Non-violent groups featured in the document were furious at their inclusion.
“Tarring environmental campaigners and terrorist organisations with the same brush is not going to help fight terrorism,” said John Sauven, the executive director of Greenpeace UK. “It will only harm the reputation of hard-working police officers … how can we possibly teach children about the devastation caused by the climate emergency while at the same implying that those trying to stop it are extremists?”
Peta’s director, Elisa Allen, said: “This appears to be a sinister attempt to quash legitimate campaigning organisations – something that is as dangerous as it is undemocratic.”
A spokesman for Extinction Rebellion said: “The guidance document makes it clear that not all the signs and symbols are of counter-terrorism interest.
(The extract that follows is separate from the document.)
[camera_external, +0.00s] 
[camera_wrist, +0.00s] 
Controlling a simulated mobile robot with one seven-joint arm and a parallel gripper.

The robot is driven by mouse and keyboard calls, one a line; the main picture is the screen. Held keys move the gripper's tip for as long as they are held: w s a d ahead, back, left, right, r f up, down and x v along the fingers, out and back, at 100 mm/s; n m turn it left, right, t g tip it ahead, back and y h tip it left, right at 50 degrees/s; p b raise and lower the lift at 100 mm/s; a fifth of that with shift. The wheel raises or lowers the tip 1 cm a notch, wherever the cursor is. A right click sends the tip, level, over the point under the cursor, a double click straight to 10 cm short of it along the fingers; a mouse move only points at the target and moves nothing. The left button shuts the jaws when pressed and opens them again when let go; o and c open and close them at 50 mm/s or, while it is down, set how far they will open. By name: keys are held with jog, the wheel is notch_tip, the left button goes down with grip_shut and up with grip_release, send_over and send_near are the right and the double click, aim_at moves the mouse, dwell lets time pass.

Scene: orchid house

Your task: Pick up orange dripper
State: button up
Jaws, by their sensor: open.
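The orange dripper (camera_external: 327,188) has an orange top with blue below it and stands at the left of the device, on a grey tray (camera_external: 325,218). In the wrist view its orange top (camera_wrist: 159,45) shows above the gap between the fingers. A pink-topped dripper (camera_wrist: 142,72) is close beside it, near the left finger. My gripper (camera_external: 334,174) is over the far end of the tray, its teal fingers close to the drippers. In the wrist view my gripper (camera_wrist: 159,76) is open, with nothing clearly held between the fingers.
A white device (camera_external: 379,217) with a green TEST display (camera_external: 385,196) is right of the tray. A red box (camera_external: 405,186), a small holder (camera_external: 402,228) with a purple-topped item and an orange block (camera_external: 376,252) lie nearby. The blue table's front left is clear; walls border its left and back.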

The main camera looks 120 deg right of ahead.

However, if that’s the case, why include them in a counter-terrorism document?”
Politicians were also critical of the document, with Labour leadership candidate Lisa Nandy called the inclusion of peaceful climate crisis groups “absolute nonsense”.
Among the groups listed with no known link to terrorist violence or known threat to national security are Stop the War, the Palestinian Solidarity Campaign, the Campaign for Nuclear Disarmament, vegan activists, anti-fascist groups, anti-racist groups, an anti-police surveillance group and campaigners against airport expansion.
Communist and socialist political parties are also on the list.
They feature alongside numerous groups associated with the ideology of violence of the far-right, and the terrorist group National Action, which is proscribed, as well as two other banned groups.
There are also a set of symbols and tattoos commonly associated with white supremacy, from a swastika and a “white pride worldwide” poster to tattoos of an iron eagle and the WWII German general Erwin Rommel.
The guide, from June 2019, bears the logo of Counter Terrorism Policing on every page, and was presented in briefings to public sector workers.
One senior teacher, who supports the efforts to thwart radicalisation, said that they received the document as part of Prevent training at their educational establishment: “The document was given with the guidance that teaching staff could use it to identify symbols that students might draw or have about them and to enable staff to make a decision about whether it is a Prevent concern or not.”
“The document is extraordinarily vague and leaves a great deal down to the interpretation of the individual member of staff,” the teacher added. “Clustering relatively innocuous groups like Greenpeace and CND in with genuine extremist groups seems to imply that these organisations are on the radar of the counter-terrorism police and should also be interpreted as such by the teaching staff coming across them.”
Police said it was “unhelpful and misleading” to suggest non-violent groups in the document were being smeared.
They said it would be provided to Prevent partners as “a guide to help them identify and understand the range of organisations they might come across” and should not be viewed as suggesting that membership of “non-proscribed groups would be sufficient to trigger a Prevent referral”.
“Our focus is definitely not on lawful protest, or legitimate causes taken up by activists across the country,” Counter Terrorism Policing’s senior national coordinator, Deputy Assistant Commissioner Dean Haydon told the Guardian.
Dated June last year, the document was sent to doctors, schools and safeguarding children boards as a resource for practitioners of Prevent.
A spokesman for Worcestershire Acute NHS Trust said the documents were available for staff to access as part of Prevent awareness.
The documents were supplied to the trust’s safeguarding and Prevent lead.
It is also in use in the West Midlands.
Last week, police claimed it was an error for a guide explicitly about extremism to include Extinction Rebellion alongside terrorist-supporting Islamist and extreme right-wing groups.
They further said such an approach in the guide meant for police, teachers and other public sector workers was limited to the southeast of England.
After the Guardian revealed the guide’s existence, it was recalled.
Clare Collier, advocacy director at Liberty, said the latest document was evidence that peaceful protest was under threat. “We have long warned that the government’s counter-terror agenda is one of the greatest threats to free speech in the UK.
“If you are passionate about anything from climate change to social justice or fighting racism in the UK today you risk being labelled extremist and your details being passed to the police.
“The UK’s counter-terror measures are designed to co-opt public sector workers like teachers to spy on young people in their care – this guide will only add to the confusion and pressures they face.
“It also reinforces long held concerns that the government’s staggeringly broad definition of extremism gives the police cover to characterise non-violent political activity as a threat, and monitor and control any community they wish.”